» Short problem
Locate every line in the records below that holds the word "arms" and return each one.

» Input data
* * *
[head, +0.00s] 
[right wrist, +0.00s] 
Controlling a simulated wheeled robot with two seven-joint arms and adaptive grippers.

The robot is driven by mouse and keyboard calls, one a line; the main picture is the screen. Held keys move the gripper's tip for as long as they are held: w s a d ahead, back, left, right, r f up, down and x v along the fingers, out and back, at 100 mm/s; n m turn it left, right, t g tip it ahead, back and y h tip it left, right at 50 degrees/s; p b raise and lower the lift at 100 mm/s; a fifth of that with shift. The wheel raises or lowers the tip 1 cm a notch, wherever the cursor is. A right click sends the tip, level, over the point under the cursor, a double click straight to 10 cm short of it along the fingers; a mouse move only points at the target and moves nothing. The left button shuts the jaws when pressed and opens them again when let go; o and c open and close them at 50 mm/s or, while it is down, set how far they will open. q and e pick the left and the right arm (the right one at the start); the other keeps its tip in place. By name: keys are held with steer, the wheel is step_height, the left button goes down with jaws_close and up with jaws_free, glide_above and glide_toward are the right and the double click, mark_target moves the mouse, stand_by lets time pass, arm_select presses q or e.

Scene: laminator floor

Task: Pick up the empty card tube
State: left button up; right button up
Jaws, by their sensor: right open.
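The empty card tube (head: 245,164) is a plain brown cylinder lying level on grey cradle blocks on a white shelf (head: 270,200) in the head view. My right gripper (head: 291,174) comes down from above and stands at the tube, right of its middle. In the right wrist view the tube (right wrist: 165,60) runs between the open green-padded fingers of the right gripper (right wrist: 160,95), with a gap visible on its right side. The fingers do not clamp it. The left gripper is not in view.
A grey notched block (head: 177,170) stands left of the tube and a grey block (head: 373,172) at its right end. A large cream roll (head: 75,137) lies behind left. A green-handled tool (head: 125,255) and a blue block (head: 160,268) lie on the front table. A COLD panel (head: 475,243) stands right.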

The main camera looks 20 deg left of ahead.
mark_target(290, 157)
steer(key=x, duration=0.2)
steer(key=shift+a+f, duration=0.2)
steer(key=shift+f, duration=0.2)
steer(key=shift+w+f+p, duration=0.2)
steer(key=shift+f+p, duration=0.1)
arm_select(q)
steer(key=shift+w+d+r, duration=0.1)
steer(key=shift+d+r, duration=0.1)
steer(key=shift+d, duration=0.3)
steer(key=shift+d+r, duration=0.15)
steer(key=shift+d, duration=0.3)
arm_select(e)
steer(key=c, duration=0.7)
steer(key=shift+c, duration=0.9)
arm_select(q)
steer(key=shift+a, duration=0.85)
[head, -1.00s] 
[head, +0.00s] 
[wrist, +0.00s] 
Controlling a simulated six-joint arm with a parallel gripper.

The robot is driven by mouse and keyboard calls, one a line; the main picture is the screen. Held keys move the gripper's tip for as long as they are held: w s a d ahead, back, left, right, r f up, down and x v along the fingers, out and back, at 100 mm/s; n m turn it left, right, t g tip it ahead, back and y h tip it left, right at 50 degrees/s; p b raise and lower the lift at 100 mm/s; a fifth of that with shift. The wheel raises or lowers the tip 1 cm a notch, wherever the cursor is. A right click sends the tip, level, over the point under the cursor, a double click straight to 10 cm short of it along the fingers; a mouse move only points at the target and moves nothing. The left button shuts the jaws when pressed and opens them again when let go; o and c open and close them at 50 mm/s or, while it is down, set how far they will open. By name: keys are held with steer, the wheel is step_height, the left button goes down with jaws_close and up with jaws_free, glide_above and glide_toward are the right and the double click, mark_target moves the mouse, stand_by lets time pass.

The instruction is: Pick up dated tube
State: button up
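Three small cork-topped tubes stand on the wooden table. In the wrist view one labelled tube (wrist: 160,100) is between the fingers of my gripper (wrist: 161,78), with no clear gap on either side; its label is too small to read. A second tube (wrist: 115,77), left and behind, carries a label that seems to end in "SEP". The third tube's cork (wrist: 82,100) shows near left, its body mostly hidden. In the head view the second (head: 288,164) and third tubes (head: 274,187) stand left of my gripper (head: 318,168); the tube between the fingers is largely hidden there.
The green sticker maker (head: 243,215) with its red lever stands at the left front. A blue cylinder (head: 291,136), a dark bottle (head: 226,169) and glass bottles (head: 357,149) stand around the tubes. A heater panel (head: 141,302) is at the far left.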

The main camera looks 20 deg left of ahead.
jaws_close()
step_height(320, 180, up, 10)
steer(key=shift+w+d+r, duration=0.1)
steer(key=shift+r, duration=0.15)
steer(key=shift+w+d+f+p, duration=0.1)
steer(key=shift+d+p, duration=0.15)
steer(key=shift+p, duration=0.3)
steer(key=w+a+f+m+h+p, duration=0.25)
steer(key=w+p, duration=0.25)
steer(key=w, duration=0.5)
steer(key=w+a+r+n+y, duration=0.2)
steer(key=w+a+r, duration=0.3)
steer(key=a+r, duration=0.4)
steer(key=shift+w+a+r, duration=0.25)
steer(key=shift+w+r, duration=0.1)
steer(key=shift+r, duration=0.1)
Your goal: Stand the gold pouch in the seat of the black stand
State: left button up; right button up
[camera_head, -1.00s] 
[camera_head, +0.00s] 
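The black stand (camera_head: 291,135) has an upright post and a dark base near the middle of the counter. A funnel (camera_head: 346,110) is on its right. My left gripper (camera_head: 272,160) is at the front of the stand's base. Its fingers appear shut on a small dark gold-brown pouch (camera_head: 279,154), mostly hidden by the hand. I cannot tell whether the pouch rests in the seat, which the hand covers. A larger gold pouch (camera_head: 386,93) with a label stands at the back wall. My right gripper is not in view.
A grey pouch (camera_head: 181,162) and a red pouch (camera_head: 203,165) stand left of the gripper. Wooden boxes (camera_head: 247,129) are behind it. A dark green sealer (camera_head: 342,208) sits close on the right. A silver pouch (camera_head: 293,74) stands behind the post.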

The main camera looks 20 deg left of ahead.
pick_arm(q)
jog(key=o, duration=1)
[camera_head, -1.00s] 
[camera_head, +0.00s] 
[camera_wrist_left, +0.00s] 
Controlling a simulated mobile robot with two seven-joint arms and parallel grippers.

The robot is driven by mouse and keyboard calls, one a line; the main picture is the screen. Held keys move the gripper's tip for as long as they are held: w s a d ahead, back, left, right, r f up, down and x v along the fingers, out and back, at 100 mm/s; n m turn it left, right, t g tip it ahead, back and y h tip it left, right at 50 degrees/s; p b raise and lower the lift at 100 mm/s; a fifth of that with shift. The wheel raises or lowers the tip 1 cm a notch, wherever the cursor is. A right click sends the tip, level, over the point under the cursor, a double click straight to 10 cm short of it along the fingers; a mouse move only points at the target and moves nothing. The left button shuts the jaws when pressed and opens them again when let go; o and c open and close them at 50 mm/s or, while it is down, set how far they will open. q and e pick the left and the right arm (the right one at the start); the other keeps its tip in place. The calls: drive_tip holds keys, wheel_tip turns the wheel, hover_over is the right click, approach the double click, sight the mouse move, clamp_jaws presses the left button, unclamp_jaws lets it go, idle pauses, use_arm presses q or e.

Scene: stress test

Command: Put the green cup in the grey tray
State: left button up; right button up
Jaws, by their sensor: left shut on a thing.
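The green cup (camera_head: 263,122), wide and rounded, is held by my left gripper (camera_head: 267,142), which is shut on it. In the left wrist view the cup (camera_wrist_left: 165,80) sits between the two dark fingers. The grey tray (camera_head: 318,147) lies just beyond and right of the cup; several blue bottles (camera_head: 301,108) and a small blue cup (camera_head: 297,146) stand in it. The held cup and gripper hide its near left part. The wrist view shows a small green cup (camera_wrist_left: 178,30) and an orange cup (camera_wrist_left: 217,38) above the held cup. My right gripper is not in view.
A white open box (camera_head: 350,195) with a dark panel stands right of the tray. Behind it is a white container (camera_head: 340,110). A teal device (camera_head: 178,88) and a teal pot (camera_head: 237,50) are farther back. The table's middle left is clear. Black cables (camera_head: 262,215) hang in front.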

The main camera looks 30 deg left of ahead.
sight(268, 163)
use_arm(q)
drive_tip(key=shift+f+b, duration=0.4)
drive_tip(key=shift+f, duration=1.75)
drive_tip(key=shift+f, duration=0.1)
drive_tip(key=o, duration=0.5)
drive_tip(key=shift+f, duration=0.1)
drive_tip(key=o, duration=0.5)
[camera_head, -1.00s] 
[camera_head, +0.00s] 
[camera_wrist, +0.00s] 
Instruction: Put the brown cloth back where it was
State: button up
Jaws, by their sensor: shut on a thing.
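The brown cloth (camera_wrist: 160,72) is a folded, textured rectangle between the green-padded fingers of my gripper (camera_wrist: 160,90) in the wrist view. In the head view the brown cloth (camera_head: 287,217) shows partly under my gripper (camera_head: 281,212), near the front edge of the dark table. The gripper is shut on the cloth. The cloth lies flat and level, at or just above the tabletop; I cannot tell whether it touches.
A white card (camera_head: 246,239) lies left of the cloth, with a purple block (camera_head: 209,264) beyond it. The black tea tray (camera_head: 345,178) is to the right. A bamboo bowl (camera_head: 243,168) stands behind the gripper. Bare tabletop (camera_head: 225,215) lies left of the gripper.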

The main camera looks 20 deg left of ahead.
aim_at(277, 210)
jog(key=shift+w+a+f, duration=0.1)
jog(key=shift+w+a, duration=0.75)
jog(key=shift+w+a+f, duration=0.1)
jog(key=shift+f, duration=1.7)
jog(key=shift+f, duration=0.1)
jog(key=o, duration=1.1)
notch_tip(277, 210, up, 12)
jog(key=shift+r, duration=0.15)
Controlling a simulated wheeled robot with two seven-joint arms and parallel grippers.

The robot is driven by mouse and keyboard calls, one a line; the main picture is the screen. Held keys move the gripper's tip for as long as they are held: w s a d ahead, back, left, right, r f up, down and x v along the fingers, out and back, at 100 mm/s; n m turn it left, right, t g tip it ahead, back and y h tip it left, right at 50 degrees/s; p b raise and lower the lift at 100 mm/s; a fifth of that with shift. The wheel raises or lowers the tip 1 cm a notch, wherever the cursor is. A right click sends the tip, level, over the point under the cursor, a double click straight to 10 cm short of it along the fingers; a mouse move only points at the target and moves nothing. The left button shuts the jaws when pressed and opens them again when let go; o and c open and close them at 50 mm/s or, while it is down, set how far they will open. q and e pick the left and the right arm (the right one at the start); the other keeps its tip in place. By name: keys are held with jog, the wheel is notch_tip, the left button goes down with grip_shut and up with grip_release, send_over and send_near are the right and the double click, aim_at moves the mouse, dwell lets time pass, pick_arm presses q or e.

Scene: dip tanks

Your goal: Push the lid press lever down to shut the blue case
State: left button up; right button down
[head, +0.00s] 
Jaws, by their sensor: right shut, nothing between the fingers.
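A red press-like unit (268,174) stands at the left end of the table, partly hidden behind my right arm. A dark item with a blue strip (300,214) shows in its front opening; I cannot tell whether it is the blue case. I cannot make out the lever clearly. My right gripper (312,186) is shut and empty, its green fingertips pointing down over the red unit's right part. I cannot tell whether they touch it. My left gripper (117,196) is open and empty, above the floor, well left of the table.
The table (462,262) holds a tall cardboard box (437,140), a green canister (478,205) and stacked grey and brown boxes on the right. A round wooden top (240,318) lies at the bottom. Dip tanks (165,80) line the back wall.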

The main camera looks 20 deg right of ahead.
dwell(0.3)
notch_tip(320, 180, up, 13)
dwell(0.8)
* * *
» Response to this exercise
Controlling a simulated wheeled robot with two seven-joint arms and adaptive grippers.
Controlling a simulated mobile robot with two seven-joint arms and parallel grippers.
Controlling a simulated wheeled robot with two seven-joint arms and parallel grippers.

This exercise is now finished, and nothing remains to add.